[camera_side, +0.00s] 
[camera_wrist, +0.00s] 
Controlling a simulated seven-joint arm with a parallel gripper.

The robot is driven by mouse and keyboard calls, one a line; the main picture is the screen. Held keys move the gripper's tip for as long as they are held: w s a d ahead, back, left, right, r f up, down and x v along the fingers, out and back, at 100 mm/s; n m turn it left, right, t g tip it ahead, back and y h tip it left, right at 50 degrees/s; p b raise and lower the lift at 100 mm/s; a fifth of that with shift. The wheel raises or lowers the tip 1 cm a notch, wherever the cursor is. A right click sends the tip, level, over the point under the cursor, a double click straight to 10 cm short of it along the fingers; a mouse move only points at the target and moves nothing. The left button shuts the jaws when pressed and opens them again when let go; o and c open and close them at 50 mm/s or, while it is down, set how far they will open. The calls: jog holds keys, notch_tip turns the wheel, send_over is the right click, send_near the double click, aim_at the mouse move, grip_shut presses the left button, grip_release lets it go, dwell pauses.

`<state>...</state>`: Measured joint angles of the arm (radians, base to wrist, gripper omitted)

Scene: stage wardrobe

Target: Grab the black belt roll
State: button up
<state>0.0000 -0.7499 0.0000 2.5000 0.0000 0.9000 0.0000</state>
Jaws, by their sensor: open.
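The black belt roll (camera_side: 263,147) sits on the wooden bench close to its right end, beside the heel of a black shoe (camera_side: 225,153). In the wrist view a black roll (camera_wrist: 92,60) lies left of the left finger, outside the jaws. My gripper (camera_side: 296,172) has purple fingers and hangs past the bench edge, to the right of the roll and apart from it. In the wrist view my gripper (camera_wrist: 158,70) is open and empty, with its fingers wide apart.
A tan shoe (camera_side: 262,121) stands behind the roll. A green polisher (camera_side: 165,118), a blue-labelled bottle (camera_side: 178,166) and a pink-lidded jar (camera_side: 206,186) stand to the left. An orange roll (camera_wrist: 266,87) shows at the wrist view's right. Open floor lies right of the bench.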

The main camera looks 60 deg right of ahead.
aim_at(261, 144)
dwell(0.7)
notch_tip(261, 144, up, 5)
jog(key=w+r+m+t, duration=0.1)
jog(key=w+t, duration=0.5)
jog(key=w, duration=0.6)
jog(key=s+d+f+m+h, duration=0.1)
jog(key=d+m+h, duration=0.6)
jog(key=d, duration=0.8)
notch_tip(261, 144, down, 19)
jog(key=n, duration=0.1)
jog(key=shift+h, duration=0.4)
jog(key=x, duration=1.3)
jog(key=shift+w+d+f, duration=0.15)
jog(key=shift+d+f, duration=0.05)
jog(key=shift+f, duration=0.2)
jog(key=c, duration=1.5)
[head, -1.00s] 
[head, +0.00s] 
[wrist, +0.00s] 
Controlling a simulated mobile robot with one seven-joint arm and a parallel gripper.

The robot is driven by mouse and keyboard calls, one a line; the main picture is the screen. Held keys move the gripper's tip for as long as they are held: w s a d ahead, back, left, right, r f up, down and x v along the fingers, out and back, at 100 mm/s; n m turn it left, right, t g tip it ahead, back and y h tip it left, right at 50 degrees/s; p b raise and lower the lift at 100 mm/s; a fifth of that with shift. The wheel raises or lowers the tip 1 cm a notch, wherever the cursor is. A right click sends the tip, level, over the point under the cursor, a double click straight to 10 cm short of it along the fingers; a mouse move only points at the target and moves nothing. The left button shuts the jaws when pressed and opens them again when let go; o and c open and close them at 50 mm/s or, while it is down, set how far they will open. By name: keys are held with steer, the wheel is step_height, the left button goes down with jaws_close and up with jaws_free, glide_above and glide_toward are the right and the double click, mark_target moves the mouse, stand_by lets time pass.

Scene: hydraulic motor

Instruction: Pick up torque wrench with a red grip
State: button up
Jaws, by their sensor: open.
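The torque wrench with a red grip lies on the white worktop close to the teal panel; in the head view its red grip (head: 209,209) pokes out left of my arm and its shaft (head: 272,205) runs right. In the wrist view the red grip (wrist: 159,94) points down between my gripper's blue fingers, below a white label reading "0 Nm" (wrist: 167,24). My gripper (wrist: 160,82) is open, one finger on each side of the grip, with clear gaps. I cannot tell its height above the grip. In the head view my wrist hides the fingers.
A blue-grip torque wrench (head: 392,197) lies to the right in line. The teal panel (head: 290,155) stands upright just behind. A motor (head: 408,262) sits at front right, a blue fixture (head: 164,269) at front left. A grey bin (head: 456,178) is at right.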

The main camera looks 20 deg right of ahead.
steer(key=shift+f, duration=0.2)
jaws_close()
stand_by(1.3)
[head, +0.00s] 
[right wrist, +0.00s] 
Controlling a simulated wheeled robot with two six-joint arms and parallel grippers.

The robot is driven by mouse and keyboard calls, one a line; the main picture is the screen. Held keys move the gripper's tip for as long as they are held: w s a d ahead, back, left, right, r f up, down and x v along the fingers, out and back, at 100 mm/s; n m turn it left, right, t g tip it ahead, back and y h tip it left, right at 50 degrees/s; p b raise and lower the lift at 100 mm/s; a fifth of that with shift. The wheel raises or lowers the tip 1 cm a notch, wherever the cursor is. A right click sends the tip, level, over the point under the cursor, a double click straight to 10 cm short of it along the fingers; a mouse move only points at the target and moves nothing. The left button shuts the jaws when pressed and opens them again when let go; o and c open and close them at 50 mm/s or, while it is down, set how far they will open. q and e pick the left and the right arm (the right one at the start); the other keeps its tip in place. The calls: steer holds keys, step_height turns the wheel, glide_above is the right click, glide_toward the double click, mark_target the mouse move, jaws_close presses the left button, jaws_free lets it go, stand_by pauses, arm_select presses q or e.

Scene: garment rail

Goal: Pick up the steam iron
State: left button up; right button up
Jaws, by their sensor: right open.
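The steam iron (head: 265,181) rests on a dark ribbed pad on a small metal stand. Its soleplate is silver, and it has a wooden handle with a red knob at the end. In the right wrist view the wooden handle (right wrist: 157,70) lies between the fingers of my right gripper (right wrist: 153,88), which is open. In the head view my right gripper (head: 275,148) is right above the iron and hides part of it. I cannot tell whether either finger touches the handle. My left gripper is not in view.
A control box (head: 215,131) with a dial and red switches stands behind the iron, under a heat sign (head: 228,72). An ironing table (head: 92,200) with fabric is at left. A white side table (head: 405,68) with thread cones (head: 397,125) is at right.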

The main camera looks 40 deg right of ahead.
**********
Request: Extract the complete listing verbatim.

Task output:
[camera_side, +0.00s] 
[camera_wrist, +0.00s] 
Controlling a simulated seven-joint arm with a parallel gripper.

The robot is driven by mouse and keyboard calls, one a line; the main picture is the screen. Held keys move the gripper's tip for as long as they are held: w s a d ahead, back, left, right, r f up, down and x v along the fingers, out and back, at 100 mm/s; n m turn it left, right, t g tip it ahead, back and y h tip it left, right at 50 degrees/s; p b raise and lower the lift at 100 mm/s; a fifth of that with shift. The wheel raises or lowers the tip 1 cm a notch, wherever the cursor is. A right click sends the tip, level, over the point under the cursor, a double click straight to 10 cm short of it along the fingers; a mouse move only points at the target and moves nothing. The left button shuts the jaws when pressed and opens them again when let go; o and c open and close them at 50 mm/s or, while it is down, set how far they will open. The calls: jog holds keys, notch_tip turns the wheel, send_over is the right click, send_near the double click, aim_at the mouse move, grip_shut presses the left button, grip_release lets it go, dwell pauses.

`<state>...</state>`: Measured joint angles of the arm (radians, base to wrist, gripper omitted)

Scene: stage wardrobe

Target: Grab the black belt roll
State: button up
<state>0.0000 -0.7499 0.0000 2.5000 0.0000 0.9000 0.0000</state>
Jaws, by their sensor: open.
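The black belt roll (camera_side: 263,147) sits on the wooden bench close to its right end, beside the heel of a black shoe (camera_side: 225,153). In the wrist view a black roll (camera_wrist: 92,60) lies left of the left finger, outside the jaws. My gripper (camera_side: 296,172) has purple fingers and hangs past the bench edge, to the right of the roll and apart from it. In the wrist view my gripper (camera_wrist: 158,70) is open and empty, with its fingers wide apart.
A tan shoe (camera_side: 262,121) stands behind the roll. A green polisher (camera_side: 165,118), a blue-labelled bottle (camera_side: 178,166) and a pink-lidded jar (camera_side: 206,186) stand to the left. An orange roll (camera_wrist: 266,87) shows at the wrist view's right. Open floor lies right of the bench.

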The main camera looks 60 deg right of ahead.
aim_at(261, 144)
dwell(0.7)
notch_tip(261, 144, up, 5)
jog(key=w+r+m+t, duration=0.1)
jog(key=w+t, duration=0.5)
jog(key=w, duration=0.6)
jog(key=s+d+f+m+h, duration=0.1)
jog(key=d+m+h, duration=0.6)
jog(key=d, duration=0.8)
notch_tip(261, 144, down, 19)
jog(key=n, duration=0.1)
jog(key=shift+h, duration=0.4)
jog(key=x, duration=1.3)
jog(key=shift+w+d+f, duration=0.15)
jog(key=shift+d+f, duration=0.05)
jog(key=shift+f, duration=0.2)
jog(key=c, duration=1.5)
[head, -1.00s] 
[head, +0.00s] 
[wrist, +0.00s] 
Controlling a simulated mobile robot with one seven-joint arm and a parallel gripper.

The robot is driven by mouse and keyboard calls, one a line; the main picture is the screen. Held keys move the gripper's tip for as long as they are held: w s a d ahead, back, left, right, r f up, down and x v along the fingers, out and back, at 100 mm/s; n m turn it left, right, t g tip it ahead, back and y h tip it left, right at 50 degrees/s; p b raise and lower the lift at 100 mm/s; a fifth of that with shift. The wheel raises or lowers the tip 1 cm a notch, wherever the cursor is. A right click sends the tip, level, over the point under the cursor, a double click straight to 10 cm short of it along the fingers; a mouse move only points at the target and moves nothing. The left button shuts the jaws when pressed and opens them again when let go; o and c open and close them at 50 mm/s or, while it is down, set how far they will open. By name: keys are held with steer, the wheel is step_height, the left button goes down with jaws_close and up with jaws_free, glide_above and glide_toward are the right and the double click, mark_target moves the mouse, stand_by lets time pass.

Scene: hydraulic motor

Instruction: Pick up torque wrench with a red grip
State: button up
Jaws, by their sensor: open.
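The torque wrench with a red grip lies on the white worktop close to the teal panel; in the head view its red grip (head: 209,209) pokes out left of my arm and its shaft (head: 272,205) runs right. In the wrist view the red grip (wrist: 159,94) points down between my gripper's blue fingers, below a white label reading "0 Nm" (wrist: 167,24). My gripper (wrist: 160,82) is open, one finger on each side of the grip, with clear gaps. I cannot tell its height above the grip. In the head view my wrist hides the fingers.
A blue-grip torque wrench (head: 392,197) lies to the right in line. The teal panel (head: 290,155) stands upright just behind. A motor (head: 408,262) sits at front right, a blue fixture (head: 164,269) at front left. A grey bin (head: 456,178) is at right.

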The main camera looks 20 deg right of ahead.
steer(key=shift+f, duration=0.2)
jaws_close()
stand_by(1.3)
[head, +0.00s] 
[right wrist, +0.00s] 
Controlling a simulated wheeled robot with two six-joint arms and parallel grippers.

The robot is driven by mouse and keyboard calls, one a line; the main picture is the screen. Held keys move the gripper's tip for as long as they are held: w s a d ahead, back, left, right, r f up, down and x v along the fingers, out and back, at 100 mm/s; n m turn it left, right, t g tip it ahead, back and y h tip it left, right at 50 degrees/s; p b raise and lower the lift at 100 mm/s; a fifth of that with shift. The wheel raises or lowers the tip 1 cm a notch, wherever the cursor is. A right click sends the tip, level, over the point under the cursor, a double click straight to 10 cm short of it along the fingers; a mouse move only points at the target and moves nothing. The left button shuts the jaws when pressed and opens them again when let go; o and c open and close them at 50 mm/s or, while it is down, set how far they will open. q and e pick the left and the right arm (the right one at the start); the other keeps its tip in place. The calls: steer holds keys, step_height turns the wheel, glide_above is the right click, glide_toward the double click, mark_target the mouse move, jaws_close presses the left button, jaws_free lets it go, stand_by pauses, arm_select presses q or e.

Scene: garment rail

Goal: Pick up the steam iron
State: left button up; right button up
Jaws, by their sensor: right open.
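The steam iron (head: 265,181) rests on a dark ribbed pad on a small metal stand. Its soleplate is silver, and it has a wooden handle with a red knob at the end. In the right wrist view the wooden handle (right wrist: 157,70) lies between the fingers of my right gripper (right wrist: 153,88), which is open. In the head view my right gripper (head: 275,148) is right above the iron and hides part of it. I cannot tell whether either finger touches the handle. My left gripper is not in view.
A control box (head: 215,131) with a dial and red switches stands behind the iron, under a heat sign (head: 228,72). An ironing table (head: 92,200) with fabric is at left. A white side table (head: 405,68) with thread cones (head: 397,125) is at right.

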The main camera looks 40 deg right of ahead.

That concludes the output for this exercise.